Il sottosegretario agli Esteri Benedetto della Vedova, che ha introdotto i lavori, ha rilevato come la mancanza del diritto primario all’accesso alle fonti idriche pulite, possa, a cascata, minare ad esempio la coesione delle comunità rurali, oltre che, naturalmente ”la salute, la scolarizzazione, il lavoro, in particolare quello delle donne”.
Della Vedova ha anche introdotto un tema che è stato poi ripreso da tutti gli altri intervenuti: quello della necessità di poter disporre di dati certi, numerosi e armonizzati in modo da poter scegliere, decidere e programmare gli interventi, soprattutto in quelle parti del mondo in cui la mancanza di acqua sicura è emergenza di tutti i giorni.
Se per Paolo Turrini, della Scuola di studi internazionali di Trento, innumerevoli sono stati i pronunciamenti in favore del diritto all’acqua – con il salto di qualità del 1992 a Dublino – è necessario far rispettare proprio le novità in tema di diritto non discriminatorio che sono capisaldi come il rispetto della precedenza agli usi domestici, il divieto di disconnessione in caso di mancati pagamenti e di incapienza. E ancora la tutela delle caratteristiche fondamentali che dovrebbe avere l’acqua: qualità elevata, accessibilità, economicità…
Lynn Boylan, della Commissione ambiente del parlamento Europeo ha denunciato il modo ”deludente e debole” con il quale la Commissione europea ha accolto il voto di Strasburgo dello scorso autunno sull’acqua come diritto umano, e la grande raccolta di firme (circa due milioni) per la campagna ‘Right2Water’ volta a cambiare la direttiva sull’acqua potabile e sul suo monitoraggio – prima iniziativa legislativa ‘dal basso’ nella storia della Ue. Boylan ha anche annunciato per il prossimo giugno una conferenza ad alto livello sul tema.
In realtà a distanza di circa 6 anni dalle risoluzioni dell’Onu sul ”diritto umano, universale e inalienabile all’acqua e ai servizi igienico sanitari come diritto autonomo e specifico”, l’accesso ad un ”minimo vitale” non è assicurato in nessun paese del mondo, e la nuova Agenda degli obiettivi di Sviluppo sostenibile 2030, approvata dall’Onu nel settembre scorso, non è ”vincolante” e, a giudicare dai numeri, ”non basta”.

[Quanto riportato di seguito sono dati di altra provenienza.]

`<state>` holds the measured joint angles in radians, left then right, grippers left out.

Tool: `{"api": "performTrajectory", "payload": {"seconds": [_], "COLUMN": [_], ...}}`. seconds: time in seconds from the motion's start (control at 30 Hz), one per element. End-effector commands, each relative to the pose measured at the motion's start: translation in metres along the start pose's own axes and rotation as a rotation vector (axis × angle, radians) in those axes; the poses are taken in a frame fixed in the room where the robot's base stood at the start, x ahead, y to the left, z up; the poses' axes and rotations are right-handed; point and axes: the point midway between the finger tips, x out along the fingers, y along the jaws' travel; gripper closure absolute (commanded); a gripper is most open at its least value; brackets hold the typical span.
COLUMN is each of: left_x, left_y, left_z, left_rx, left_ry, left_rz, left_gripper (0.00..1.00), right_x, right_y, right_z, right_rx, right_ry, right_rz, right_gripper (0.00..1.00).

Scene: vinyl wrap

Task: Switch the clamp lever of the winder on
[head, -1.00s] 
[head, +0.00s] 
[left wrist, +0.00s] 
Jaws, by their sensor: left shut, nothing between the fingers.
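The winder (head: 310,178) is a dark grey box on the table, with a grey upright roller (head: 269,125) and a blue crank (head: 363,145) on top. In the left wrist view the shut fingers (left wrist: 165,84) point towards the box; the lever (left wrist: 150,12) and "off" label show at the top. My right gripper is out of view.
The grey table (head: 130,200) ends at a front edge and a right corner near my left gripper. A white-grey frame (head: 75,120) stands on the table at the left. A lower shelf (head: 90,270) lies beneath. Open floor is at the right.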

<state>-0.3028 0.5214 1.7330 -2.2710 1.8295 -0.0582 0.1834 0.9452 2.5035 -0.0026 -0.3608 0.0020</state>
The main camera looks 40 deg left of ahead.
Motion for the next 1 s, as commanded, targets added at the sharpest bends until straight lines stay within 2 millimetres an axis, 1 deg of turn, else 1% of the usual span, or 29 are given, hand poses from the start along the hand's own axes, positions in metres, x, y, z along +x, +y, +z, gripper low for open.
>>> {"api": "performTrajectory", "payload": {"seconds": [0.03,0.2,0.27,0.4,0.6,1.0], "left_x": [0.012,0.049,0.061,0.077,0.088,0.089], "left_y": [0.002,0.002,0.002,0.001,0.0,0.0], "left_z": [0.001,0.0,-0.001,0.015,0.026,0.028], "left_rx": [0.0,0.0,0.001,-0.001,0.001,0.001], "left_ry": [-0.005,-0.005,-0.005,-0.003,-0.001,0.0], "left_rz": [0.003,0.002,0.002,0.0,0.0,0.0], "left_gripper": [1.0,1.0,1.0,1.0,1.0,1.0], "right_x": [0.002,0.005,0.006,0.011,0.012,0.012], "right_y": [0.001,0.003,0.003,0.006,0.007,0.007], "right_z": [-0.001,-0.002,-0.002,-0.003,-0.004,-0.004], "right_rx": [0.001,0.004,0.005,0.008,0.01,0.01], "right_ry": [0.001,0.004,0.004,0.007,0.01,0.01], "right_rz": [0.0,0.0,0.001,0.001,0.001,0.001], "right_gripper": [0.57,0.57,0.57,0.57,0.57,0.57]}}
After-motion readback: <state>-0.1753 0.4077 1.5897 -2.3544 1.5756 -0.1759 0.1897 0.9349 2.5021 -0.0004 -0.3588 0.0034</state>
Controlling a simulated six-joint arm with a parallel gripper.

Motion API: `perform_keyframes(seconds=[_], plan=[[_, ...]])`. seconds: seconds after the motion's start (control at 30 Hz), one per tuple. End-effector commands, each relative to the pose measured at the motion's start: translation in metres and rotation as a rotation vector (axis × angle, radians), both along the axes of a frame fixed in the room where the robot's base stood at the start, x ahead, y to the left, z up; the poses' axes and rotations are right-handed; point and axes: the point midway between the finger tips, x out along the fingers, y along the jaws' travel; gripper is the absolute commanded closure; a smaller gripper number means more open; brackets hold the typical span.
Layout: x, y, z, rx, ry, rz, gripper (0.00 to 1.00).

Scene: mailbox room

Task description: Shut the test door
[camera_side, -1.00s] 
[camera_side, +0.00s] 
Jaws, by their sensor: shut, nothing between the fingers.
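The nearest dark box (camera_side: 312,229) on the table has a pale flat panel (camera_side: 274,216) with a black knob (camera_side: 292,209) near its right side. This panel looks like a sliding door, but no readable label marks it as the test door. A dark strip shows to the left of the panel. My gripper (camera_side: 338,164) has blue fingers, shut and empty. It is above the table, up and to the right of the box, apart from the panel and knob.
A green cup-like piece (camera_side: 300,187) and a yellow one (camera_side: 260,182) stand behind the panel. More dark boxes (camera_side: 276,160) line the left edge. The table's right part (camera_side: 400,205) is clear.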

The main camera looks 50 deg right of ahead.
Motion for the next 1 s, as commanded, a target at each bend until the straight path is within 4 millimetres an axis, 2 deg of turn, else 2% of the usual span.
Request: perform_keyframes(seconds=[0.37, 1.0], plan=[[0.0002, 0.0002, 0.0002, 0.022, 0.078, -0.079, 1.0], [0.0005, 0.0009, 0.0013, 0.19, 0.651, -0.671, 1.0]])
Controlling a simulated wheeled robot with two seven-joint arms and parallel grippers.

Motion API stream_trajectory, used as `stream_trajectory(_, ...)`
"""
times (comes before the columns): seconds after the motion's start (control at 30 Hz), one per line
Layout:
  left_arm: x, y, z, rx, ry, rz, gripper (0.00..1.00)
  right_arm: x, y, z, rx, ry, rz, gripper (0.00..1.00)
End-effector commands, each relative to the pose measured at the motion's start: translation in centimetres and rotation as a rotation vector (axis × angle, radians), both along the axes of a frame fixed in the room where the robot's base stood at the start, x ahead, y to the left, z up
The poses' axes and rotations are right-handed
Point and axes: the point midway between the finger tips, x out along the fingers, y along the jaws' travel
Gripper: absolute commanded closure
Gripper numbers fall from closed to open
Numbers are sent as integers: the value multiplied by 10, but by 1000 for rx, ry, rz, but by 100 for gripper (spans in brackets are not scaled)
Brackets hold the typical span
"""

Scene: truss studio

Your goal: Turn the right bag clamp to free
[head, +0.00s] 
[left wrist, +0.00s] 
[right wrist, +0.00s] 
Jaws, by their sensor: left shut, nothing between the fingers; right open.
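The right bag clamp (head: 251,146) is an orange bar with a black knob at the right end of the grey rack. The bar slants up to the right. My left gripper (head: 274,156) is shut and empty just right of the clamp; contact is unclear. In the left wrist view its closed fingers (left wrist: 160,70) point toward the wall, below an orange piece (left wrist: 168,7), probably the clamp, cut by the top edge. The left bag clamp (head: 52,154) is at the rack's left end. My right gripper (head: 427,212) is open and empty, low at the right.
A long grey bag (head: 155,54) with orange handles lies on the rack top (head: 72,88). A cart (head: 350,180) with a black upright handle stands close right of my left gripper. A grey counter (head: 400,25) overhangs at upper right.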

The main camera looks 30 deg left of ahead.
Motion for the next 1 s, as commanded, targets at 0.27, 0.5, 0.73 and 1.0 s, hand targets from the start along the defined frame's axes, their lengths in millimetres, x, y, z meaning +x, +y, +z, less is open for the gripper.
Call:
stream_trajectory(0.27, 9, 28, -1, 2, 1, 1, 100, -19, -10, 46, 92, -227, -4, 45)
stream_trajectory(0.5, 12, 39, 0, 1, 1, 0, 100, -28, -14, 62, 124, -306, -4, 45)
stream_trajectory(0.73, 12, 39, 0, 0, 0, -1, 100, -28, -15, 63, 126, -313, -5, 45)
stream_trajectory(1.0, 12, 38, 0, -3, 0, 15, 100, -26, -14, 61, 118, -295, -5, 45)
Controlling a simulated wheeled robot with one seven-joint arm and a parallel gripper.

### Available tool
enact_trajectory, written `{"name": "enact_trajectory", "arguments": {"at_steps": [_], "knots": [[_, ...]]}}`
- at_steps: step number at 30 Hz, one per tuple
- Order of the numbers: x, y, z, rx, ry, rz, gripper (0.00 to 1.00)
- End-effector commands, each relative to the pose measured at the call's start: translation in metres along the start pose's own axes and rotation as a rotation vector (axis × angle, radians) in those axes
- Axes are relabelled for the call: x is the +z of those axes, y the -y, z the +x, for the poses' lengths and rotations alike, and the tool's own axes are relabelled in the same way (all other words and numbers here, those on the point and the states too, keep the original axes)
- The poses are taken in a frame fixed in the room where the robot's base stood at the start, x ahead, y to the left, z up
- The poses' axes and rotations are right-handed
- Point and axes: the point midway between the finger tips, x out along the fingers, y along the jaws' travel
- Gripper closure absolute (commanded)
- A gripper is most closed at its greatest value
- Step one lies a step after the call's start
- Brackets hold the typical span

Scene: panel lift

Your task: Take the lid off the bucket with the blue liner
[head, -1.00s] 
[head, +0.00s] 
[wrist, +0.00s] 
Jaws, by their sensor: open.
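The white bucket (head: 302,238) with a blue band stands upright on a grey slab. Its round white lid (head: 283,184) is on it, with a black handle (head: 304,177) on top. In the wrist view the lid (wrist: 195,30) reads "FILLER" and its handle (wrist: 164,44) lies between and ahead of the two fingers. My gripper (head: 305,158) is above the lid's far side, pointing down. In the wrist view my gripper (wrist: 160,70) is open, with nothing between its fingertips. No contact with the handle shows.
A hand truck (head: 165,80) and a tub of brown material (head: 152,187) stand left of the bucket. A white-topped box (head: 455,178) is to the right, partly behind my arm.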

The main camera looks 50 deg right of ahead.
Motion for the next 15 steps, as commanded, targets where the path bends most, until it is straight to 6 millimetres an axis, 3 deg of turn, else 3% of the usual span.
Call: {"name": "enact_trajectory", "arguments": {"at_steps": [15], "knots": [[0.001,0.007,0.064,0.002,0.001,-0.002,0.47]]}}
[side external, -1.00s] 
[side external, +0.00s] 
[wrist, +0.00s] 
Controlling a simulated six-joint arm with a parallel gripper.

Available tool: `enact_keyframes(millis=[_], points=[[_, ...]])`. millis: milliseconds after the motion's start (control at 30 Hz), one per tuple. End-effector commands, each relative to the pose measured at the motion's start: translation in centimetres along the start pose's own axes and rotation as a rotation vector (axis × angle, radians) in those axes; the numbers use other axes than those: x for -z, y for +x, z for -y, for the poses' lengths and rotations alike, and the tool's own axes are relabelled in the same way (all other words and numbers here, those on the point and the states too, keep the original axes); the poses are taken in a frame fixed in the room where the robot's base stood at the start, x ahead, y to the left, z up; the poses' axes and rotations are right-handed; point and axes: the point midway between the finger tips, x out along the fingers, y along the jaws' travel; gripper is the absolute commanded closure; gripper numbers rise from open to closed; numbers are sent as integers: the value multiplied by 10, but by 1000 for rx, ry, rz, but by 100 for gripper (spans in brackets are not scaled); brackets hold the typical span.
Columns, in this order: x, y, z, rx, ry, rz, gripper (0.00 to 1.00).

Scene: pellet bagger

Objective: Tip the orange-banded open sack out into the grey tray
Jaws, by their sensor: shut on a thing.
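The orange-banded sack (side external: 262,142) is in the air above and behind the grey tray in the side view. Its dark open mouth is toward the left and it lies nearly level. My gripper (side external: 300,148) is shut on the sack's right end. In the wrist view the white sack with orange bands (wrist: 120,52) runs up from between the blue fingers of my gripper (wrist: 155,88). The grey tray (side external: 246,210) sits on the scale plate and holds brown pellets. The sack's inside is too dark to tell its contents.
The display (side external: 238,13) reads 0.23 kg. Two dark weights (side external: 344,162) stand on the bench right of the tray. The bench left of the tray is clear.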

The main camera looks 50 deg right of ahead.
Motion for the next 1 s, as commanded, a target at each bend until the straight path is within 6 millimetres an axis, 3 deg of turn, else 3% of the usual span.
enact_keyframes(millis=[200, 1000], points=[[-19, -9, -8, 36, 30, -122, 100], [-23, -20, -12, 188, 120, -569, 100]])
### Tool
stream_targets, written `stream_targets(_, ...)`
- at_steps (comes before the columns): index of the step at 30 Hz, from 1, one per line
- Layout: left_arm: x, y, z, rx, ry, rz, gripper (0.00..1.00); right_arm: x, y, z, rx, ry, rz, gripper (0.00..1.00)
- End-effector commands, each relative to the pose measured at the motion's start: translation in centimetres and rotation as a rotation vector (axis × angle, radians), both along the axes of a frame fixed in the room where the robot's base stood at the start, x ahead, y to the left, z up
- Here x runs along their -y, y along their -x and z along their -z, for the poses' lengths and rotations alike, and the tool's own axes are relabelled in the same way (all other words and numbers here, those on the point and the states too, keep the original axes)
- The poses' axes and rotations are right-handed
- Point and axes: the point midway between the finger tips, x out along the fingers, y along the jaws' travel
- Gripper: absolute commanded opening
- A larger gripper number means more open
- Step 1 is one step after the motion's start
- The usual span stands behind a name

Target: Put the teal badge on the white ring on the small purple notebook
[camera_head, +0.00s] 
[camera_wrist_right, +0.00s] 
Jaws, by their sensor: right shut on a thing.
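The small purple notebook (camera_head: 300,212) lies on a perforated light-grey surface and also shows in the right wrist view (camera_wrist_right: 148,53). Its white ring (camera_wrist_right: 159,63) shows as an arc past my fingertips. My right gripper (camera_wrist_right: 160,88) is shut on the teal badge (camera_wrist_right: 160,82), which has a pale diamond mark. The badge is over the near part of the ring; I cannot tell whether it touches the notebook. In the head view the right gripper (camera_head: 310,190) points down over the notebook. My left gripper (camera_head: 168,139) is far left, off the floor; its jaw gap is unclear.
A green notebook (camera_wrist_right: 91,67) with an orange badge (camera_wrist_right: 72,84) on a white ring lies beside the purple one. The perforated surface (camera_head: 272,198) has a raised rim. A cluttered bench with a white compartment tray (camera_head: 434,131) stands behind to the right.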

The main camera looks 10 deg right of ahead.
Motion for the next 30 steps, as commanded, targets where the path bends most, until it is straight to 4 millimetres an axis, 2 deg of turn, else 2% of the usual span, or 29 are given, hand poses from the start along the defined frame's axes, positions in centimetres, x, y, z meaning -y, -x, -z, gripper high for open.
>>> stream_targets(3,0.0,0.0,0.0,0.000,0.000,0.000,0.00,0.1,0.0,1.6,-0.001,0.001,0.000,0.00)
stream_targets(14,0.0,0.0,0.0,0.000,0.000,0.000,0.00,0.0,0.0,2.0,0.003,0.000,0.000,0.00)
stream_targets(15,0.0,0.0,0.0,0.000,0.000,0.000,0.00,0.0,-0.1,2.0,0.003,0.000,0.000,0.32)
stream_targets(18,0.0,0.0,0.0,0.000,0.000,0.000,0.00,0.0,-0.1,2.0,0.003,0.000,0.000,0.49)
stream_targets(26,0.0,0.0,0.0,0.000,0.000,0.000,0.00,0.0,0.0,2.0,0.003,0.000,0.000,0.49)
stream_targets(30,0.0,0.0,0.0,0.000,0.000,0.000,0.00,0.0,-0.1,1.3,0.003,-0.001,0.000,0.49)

In Italia, dopo il referendum del 2011 con il quale i cittadini hanno di fatto bocciato la privatizzazione, la Cooperazione ha adottato nel luglio del 2015 le ”Linee guida per una azione della cooperazione italiana nel settore dell’acqua” e alla Camera è in discussione una proposta di legge parlamentare che prevede tra l’altro il riconoscimento del diritto umano all’acqua e strumenti di solidarietà internazionale per garantirne all’accesso ai più poveri.
Certo, se il Papa, come ha ricordato Tebaldo Vinciguerra, parla di ”debito ecologico, e di acqua che spesso può diventare fattore di disuguaglianza”, il professor Luigi Ferrajoli, filosofo della Scienza, ha preso a prestito le categorie economiche di Smith, Ricardo e Marx e ha parlato di valore d’uso, merci, mercato, denaro e prezzi. ”Cosa succede – si è chiesto Ferrajoli – se l’acqua come bene comincia a diventare scarsa, grazie all’opera distruttiva dell’uomo e alla sua trasformazione in merce?” . Essa assume un valore altissimo, ma diventa un paradosso per le stesse leggi di mercato della domanda e dell’offerta. E se non è ”naturalmente” diritto comune, aggiunge, lo deve diventare attraverso il diritto, attraverso una legge di attuazione come tutti gli altri diritti fondamentali , con gli obblighi e i divieti prestabiliti.
Così, è la sintesi condivisa da tutti, è possibile evitare la mercificazione dell’acqua che andrebbe inserita in una Carta mondiale dei beni fondamentali dell’uomo.